Copy out all lines with the word "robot" in them.

- [The data]
◆ ◆ ◆
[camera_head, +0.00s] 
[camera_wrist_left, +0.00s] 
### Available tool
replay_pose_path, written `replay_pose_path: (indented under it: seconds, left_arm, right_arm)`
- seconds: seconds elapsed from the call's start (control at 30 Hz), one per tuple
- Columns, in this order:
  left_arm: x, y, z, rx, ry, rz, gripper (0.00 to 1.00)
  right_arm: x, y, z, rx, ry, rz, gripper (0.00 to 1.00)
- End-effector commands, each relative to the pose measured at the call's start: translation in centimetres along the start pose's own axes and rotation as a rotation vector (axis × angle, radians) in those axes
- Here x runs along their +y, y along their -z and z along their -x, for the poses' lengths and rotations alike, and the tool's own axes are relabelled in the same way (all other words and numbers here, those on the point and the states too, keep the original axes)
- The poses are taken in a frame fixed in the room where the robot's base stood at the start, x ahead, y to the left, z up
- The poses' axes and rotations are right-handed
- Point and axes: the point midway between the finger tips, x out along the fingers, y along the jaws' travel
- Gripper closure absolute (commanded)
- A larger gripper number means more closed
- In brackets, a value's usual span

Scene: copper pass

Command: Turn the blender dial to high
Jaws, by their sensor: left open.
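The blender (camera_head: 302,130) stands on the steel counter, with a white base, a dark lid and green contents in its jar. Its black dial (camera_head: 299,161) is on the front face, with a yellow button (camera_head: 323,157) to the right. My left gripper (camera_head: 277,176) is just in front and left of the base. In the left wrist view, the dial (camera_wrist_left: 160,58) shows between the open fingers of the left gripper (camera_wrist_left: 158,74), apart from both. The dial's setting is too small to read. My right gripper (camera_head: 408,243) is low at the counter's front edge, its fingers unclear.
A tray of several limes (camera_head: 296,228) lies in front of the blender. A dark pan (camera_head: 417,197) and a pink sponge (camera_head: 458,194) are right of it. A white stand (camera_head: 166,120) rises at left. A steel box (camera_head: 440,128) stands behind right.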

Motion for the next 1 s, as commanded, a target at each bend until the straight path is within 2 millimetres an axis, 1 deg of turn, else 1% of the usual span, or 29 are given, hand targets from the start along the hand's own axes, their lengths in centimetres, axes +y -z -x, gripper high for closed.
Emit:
◆ ◆ ◆
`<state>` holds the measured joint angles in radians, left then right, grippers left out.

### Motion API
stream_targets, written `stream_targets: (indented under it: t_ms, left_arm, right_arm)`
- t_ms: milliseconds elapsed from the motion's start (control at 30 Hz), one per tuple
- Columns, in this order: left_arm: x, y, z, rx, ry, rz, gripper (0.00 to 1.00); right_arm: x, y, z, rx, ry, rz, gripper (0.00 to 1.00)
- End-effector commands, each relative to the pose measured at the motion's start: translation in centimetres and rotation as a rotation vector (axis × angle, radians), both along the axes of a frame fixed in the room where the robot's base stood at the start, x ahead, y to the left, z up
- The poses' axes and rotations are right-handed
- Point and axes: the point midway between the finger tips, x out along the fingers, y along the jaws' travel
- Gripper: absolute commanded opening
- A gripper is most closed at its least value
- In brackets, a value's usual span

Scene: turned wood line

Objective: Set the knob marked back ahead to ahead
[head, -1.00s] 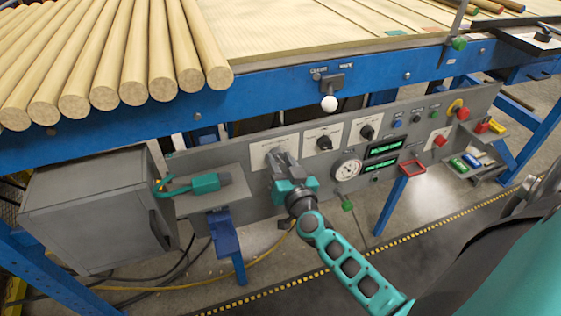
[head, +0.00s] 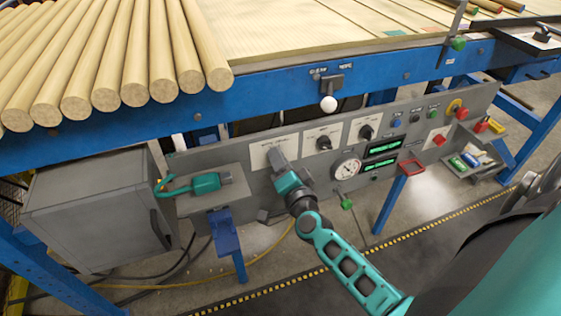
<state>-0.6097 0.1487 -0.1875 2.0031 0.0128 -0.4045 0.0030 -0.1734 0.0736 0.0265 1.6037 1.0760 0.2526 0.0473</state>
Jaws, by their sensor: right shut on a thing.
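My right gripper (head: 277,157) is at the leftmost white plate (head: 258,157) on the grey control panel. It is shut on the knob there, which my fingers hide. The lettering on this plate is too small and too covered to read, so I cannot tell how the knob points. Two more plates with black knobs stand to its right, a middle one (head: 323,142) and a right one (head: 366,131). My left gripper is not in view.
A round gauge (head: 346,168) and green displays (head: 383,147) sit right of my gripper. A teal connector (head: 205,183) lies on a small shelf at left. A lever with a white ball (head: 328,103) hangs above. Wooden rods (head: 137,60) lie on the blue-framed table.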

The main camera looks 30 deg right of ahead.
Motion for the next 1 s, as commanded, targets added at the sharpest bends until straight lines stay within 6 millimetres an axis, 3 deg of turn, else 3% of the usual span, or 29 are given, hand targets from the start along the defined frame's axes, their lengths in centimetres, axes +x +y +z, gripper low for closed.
◆ ◆ ◆
- [Written reply]
- The poses are taken in a frame fixed in the room where the robot's base stood at the start, x ahead, y to the left, z up
- End-effector commands, each relative to the pose measured at the motion's start: translation in centimetres and rotation as a rotation vector (axis × angle, radians), both along the axes of a frame fixed in the room where the robot's base stood at the start, x ahead, y to the left, z up

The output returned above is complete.